For decades, Albee has delighted in provoking audiences. (He maintained that he’d love to write screenplays but Hollywood hasn’t exactly been beating down his door.) Yet, amid the bleakness and rage of his new work, one can detect the barest hint of redemption, if not optimism, seeping through. Yet the playwright will brook no suggestion that he has in any way mellowed over the years.

“Grump, grump,” Albee mocks again, at the suggestion that perhaps the bloodletting in his plays lends a certain lucidity to the characters that will make the future, however limited, more hopeful. “I hope what you’re suggesting is not a softening of my head,” he said. “I do have persistent angers and concerns, you know.”

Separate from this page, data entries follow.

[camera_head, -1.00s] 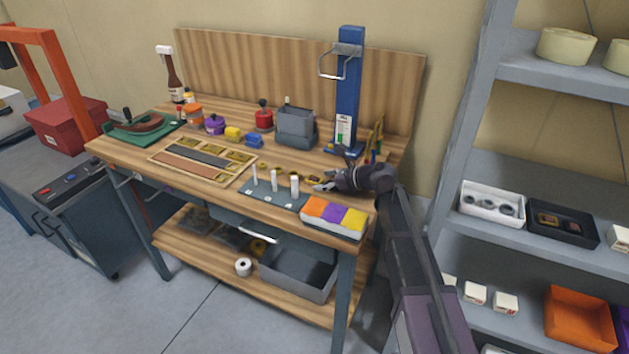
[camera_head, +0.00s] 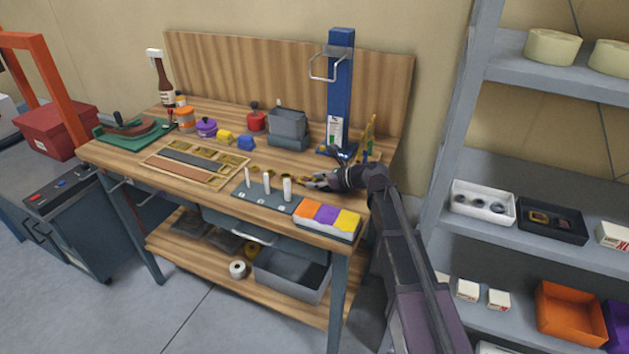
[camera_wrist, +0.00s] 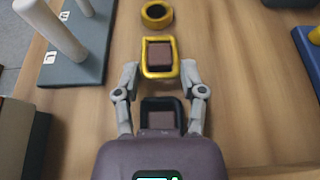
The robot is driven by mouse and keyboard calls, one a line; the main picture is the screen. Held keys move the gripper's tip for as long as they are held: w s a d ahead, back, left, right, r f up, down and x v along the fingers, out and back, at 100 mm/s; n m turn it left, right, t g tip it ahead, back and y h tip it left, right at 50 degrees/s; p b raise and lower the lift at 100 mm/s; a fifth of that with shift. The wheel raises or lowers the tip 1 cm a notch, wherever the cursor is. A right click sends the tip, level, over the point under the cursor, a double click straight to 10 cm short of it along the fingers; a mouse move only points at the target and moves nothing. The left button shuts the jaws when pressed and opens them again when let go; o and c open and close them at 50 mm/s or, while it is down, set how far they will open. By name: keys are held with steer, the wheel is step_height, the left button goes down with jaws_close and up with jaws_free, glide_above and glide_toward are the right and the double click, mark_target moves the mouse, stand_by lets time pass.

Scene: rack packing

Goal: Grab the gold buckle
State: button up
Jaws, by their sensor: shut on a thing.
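The gold buckle (camera_wrist: 144,60) is a rounded square gold frame with a brown middle, lying on or just above the wooden bench top. In the wrist view it sits between the two grey fingertips of my gripper (camera_wrist: 160,68), which is shut on its left and right sides. A black buckle (camera_wrist: 160,104), also with a brown middle, lies nearer the palm, between the fingers and partly hidden by my gripper. In the head view my gripper (camera_head: 308,182) is low over the bench, right of the white pegs; the buckle is too small to make out there.
A gold ring (camera_wrist: 156,15) lies just beyond the buckle. A grey plate with white pegs (camera_wrist: 75,62) stands close at left. A blue press (camera_head: 341,85) and an orange, purple and yellow tray (camera_head: 327,232) are near my arm. Bare wood lies right of the gripper.

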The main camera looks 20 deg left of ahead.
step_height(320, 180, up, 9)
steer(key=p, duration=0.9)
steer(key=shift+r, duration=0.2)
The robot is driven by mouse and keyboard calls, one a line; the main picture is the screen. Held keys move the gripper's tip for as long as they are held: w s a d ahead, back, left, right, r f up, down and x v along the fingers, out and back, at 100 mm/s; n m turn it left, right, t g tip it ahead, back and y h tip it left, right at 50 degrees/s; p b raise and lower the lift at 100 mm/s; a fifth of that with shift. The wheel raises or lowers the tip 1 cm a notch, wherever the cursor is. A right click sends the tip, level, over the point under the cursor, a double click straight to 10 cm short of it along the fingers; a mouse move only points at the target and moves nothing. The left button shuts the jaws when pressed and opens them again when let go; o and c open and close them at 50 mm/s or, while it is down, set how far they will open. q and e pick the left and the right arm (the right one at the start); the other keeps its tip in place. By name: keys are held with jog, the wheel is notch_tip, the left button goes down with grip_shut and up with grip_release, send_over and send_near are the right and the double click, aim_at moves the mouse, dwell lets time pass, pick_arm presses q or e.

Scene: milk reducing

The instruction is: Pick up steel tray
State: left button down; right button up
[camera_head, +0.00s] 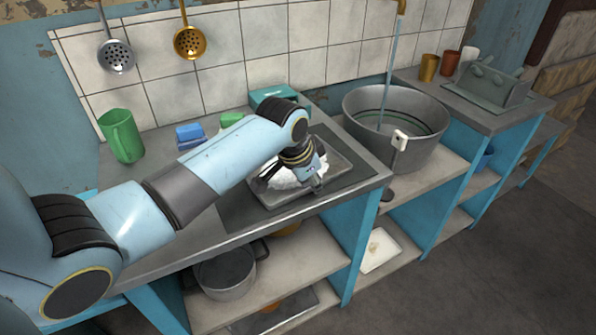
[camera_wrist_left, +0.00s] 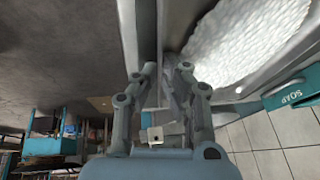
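The steel tray (camera_head: 338,165) lies on a dark mat on the counter, with white granular material (camera_head: 285,178) in it. My left gripper (camera_head: 317,185) is at the tray's front right edge, pointing down and hiding part of it. In the left wrist view the gripper's fingers (camera_wrist_left: 165,75) are close together at the tray's rim, with the white material (camera_wrist_left: 250,40) to the right. Whether the fingers grip the rim or stand around it cannot be told. My right gripper is not in view.
A large metal basin (camera_head: 395,125) stands to the right. A green mug (camera_head: 121,136), blue sponge-like blocks (camera_head: 190,136) and a teal box (camera_head: 272,96) are at the back. A soap box (camera_wrist_left: 297,95) is near the tray. A pot (camera_head: 225,272) is on the shelf below.

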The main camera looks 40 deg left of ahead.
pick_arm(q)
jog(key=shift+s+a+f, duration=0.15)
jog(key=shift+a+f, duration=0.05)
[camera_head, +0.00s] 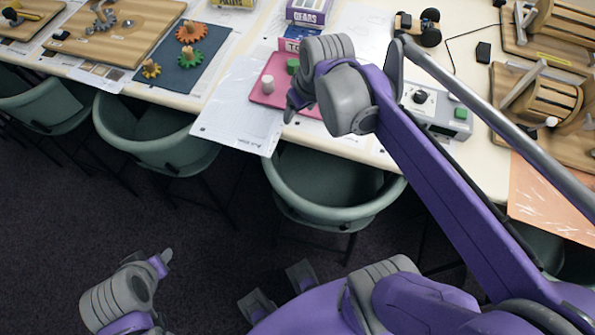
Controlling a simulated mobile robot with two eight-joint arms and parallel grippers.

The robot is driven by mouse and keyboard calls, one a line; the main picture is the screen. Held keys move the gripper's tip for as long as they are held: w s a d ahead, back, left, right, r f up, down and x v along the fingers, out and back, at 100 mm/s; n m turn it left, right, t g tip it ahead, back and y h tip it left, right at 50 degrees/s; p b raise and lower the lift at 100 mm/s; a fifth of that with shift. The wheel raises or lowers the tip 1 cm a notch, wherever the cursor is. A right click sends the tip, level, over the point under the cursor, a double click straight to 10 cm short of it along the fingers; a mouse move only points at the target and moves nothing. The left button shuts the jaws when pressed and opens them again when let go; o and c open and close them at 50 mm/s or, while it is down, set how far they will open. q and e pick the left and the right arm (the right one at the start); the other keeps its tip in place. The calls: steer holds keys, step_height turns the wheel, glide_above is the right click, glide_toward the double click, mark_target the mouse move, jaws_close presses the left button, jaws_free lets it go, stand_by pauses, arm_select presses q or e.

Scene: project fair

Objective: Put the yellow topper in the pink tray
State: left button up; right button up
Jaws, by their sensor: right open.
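A small yellow gear-shaped piece (151,69) lies on the dark blue mat at upper left; I cannot tell whether it is the yellow topper. The pink tray (258,97) lies on the table near its front edge. A pale pink cylinder (267,84) and a green block (292,66) stand on it. My right gripper (294,104) is open, over the tray's right part, which the hand partly hides. Nothing shows between its fingers. My left gripper (160,264) is low at bottom left, over the floor, away from the table; its jaw opening is unclear.
An orange gear (190,32) and a green gear (190,57) sit on the blue mat (208,72). Paper sheets (228,118) lie left of the tray. A grey box with knobs (447,110) stands right. Green chairs (325,205) line the table's front edge.

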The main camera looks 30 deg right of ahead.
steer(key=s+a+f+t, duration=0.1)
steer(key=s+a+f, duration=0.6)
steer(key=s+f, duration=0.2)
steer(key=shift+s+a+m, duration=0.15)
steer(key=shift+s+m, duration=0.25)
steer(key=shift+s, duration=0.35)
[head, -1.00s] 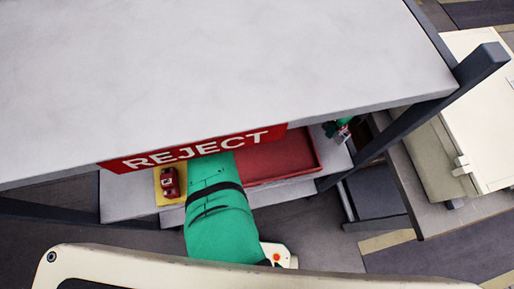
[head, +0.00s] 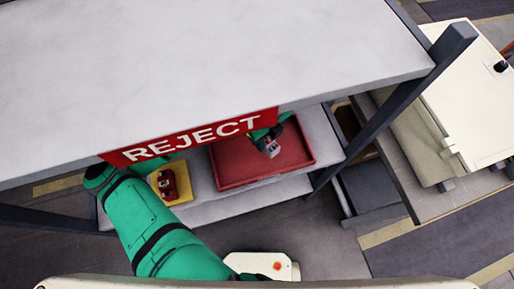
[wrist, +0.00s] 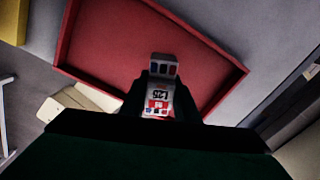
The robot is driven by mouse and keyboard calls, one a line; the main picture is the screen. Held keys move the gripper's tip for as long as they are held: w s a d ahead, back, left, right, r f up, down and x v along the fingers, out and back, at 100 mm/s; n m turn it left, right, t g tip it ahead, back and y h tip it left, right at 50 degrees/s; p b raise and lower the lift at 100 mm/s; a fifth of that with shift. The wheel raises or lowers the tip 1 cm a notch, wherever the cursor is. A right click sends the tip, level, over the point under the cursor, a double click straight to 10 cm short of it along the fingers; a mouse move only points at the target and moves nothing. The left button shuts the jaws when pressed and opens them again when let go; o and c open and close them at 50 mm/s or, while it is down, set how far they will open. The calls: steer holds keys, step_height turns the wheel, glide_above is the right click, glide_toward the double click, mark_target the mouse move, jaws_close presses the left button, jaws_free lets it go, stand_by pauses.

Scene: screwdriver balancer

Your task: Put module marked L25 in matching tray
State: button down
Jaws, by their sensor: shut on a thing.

He insisted that he would continue to mine those angers and concerns whether they met with popular and critical acceptance or not. “Yeah, I want to reach as wide an audience as possible but, alas, on my own terms. I don’t want to compromise or oversimplify just to give myself the illusion of accomplishment. You start lying, telling half-truths, well, what’s the point? Ascribe it to my arrogance--an arrogance that any artist in the United States has got to have to survive--but I can’t really approach my work in any other way.”